What I am saying is that the famous issue does not play at all. Legacy does, sometimes. I also listened to our pre-law advisor have a converstation with Stanford about a legacy student. He was URM native american, enrolled member of tribe, appointed leader in tribe, and on and on. Pretty impressive. When she asked if it mattered whether or not the kid's dad had gone to stanford they said (very smugly) "Well...did he go to stanford law?" "Yes, of course" "(pause) (sigh) What is his father's name?" So basically T3 schools could care less about any of that. They only want the brightest and best who can demonstrate this on paper without anyone special chiming in.
We have to remember that we are talking about (even though maybe they deserve to be) some of the most self-impressed people in the world. Yale, Harvard, and especially Stanford feel like even a 4.0, 180, school president, URM, ambassador to haiti, published ten times at the age of 20 candidate should thank them on bended knee for even reading their file. I am sure especially these three would take exception with anyone thinking they could be wowed by a letter from a famous person. If that famous person knows the individual very well then it will be the second factor, not the first, that looks good to them.

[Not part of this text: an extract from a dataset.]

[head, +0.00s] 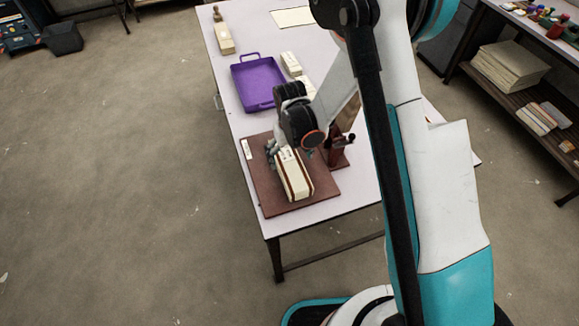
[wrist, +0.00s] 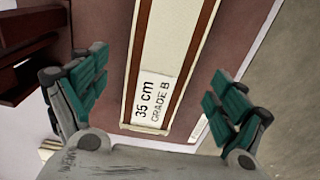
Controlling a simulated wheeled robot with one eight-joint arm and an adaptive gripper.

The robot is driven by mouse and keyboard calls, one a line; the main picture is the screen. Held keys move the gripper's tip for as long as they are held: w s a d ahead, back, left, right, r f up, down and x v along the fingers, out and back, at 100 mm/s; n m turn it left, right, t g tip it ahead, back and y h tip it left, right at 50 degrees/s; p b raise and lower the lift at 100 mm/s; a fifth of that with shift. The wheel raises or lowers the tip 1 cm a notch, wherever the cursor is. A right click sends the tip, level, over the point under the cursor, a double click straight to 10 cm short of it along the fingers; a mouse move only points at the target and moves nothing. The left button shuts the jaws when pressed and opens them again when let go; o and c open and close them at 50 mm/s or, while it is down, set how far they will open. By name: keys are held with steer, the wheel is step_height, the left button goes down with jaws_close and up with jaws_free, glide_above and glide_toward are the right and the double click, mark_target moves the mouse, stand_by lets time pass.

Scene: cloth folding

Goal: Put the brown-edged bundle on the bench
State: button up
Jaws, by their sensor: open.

Again, the dean of admissions from GW said right in front of me that they get over 1,000 LORs annually from senators/congessman and always a dozen or so from the exact same senator (apparently orrin hatch is infamous for this), and there are always some that look identical. They want to hear from someone who knows you. And is qualified to evaluate your capacities as a law student.
davipatr wrote:Deans of admissions do not like these letters. They find them personally insulting, and I have heard several say as much. What you have to consider is that the famous person you can get a letter from is probably hit up for a letter multiple times per years, and at this point has a form letter routinely given out to anyone who wants a recomendation.
I have heard several deans (GW, Georgetown, American, Stanford) say that every year at least a few people send in the exact same letter only with the name changed because their local senator recommended them both. Needless to say this did not help them. Without exception all I have heard from deans and admissions people is that what they really want is someone who can speak to your specific qualifications and characteristics. They trust any professor as much if not much more than any famous person.
ps. (our university has a dean's night each fall and spring where they hold a mock admissions panel to educate people on the process) they also frown on famous people putting in a call unless they already have a personal relationship with the school. Basically they think they are awesome (after all, you applied for consideration at their school) and they don't enjoy having someone else's awesomeness thrown in their face.
GW's dad had already been to Yale.
Are you saying this is true in all cases, or just when the recommender doesn't know the applicant very well? I understand why a generic letter from someone famous would be frowned upon, but I would find it weird if it was still looked down on if the applicant actually has a really good relationship with a recommender who just happened to be famous.